— Begin Data —

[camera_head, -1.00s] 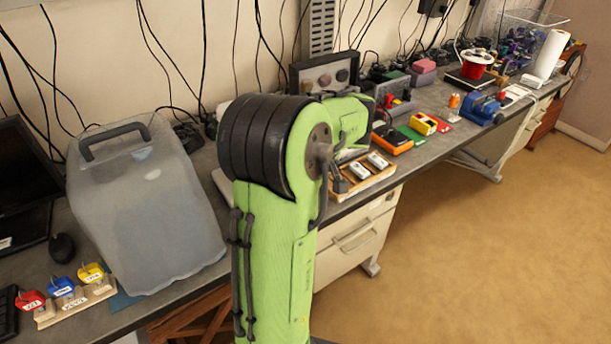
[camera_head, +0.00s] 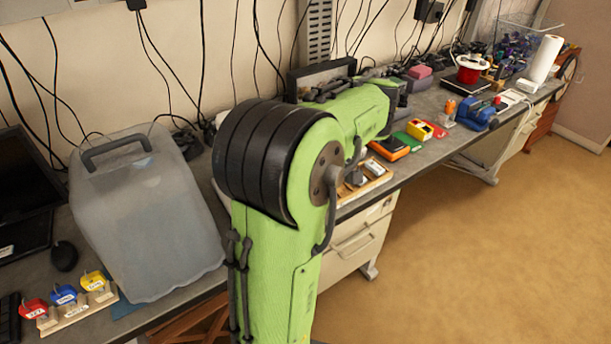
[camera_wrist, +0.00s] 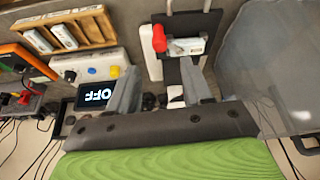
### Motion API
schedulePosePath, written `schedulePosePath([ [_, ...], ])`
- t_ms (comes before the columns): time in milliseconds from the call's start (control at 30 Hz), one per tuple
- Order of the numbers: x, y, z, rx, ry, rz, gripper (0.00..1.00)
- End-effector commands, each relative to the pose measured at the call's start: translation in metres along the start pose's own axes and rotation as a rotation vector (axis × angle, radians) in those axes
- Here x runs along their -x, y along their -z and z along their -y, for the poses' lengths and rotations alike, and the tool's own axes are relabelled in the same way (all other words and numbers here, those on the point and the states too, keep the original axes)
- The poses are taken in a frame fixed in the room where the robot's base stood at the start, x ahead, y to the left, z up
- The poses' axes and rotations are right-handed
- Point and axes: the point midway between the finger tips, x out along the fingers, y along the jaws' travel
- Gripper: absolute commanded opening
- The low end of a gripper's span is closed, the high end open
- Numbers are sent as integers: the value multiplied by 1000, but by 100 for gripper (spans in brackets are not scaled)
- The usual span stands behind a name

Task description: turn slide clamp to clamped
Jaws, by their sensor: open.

— End Data —

Skip every picture and return the lines above from the top through the one that contains "- Here x runs".

The solution -
[camera_head, -1.00s] 
[camera_head, +0.00s] 
[camera_wrist, +0.00s] 
### Motion API
schedulePosePath, written `schedulePosePath([ [_, ...], ])`
- t_ms (comes before the columns): time in milliseconds from the call's start (control at 30 Hz), one per tuple
- Order of the numbers: x, y, z, rx, ry, rz, gripper (0.00..1.00)
- End-effector commands, each relative to the pose measured at the call's start: translation in metres along the start pose's own axes and rotation as a rotation vector (axis × angle, radians) in those axes
- Here x runs along their -x, y along their -z and z along their -y, for the poses' lengths and rotations alike, and the tool's own axes are relabelled in the same way (all other words and numbers here, those on the point and the states too, keep the original axes)

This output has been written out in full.